Aktuelle Proteste gegen strukturelle Gewalt legen die Bruchlinien der Geschichtsschreibung offen: Wie wird moderne und imperiale Geschichte geschrieben, erinnert und in Stellung gebracht? Während an manchen Orten Sklavenhalter-Statuen stürzen, wird andernorts mit beklemmendem Eifer an der Rekonstruktion imperialer Symbole und der entsprechenden politischen Metaphorik gearbeitet. Die Notwendigkeit eines Perspektivwechsels auf die gesamte Neuzeit und Moderne verbindet die Positionen in der Ausstellung Errata, ausgehend von der europäischen Renaissance und dem frühen Kapitalismus.

Der Titel Errata ist eines größeren Projekts der Theoretikerin und Filmemacherin Ariella Aïsha Azoulay entliehen, die die Gewalt durch imperiale Grenzziehungen thematisiert ebenso wie das bisher wenig beachtete Verhältnis zwischen dokumentierten kulturellen Artefakten einerseits und undokumentierten, papierlosen Migrant*innen andererseits. Der im HKW gezeigte Teil ihrer Arbeit ist ein Archiv von „imperialien Publikationen“, wie sie sie nennt, das die Verstrickung von Museumssammlungen in Raubbau und Gewalt thematisiert. Azoulay bezeichnet ihre Arbeit als Intervention in die imperiale Grammatik fotografischer Archive und als eine Folge von „Übungen“ nicht-imperialen Verstehens mit dem Ziel einer Politik von Restitution und Reparatur.
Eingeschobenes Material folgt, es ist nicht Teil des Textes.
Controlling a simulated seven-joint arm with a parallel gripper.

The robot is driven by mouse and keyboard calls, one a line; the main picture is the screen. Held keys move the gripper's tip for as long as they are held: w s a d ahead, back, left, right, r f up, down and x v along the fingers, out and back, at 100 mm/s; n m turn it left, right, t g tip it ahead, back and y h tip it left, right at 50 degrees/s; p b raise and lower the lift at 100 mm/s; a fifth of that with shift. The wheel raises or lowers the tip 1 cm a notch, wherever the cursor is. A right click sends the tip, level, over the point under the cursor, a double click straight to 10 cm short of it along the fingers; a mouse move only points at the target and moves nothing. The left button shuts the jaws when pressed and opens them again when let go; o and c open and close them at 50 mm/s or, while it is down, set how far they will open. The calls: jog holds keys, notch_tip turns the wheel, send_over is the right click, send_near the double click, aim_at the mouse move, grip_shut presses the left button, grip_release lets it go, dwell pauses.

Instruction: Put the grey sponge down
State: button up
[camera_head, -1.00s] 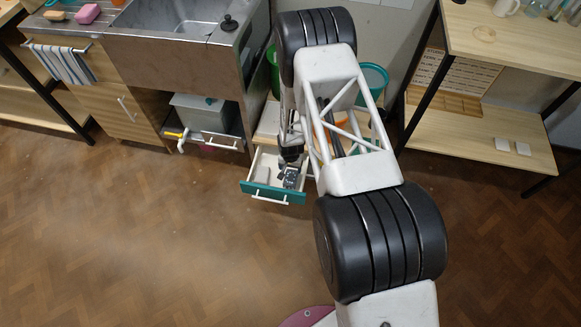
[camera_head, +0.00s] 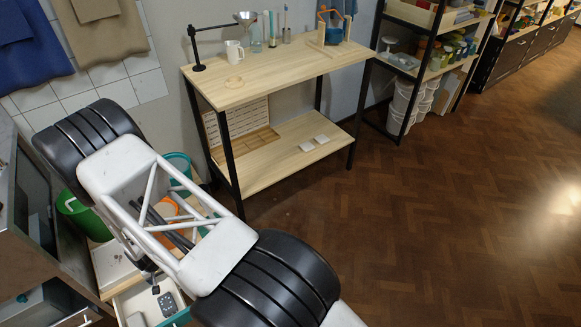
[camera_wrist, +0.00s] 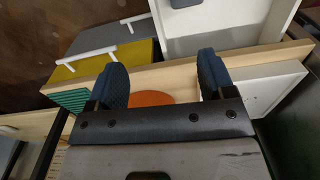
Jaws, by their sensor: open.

Die Filmarbeit Never Settle von New Red Order (NRO) präsentiert sich als Rekrutierungskampagne für eine öffentliche Geheimgesellschaft, die Bemühungen um Solidarität und das Verlangen nach indigenen Epistemologien auf satirische und doch ernsthafte Weise hinterfragt. Das Video Culture Capture: Crimes Against Reality von NRO verwandelt mittels ritualisierter, fotogrammetrischer Erfassung und virtueller Manipulation Denkmäler in metastasierendes Fleisch und schafft Raum für indigene Zukünfte.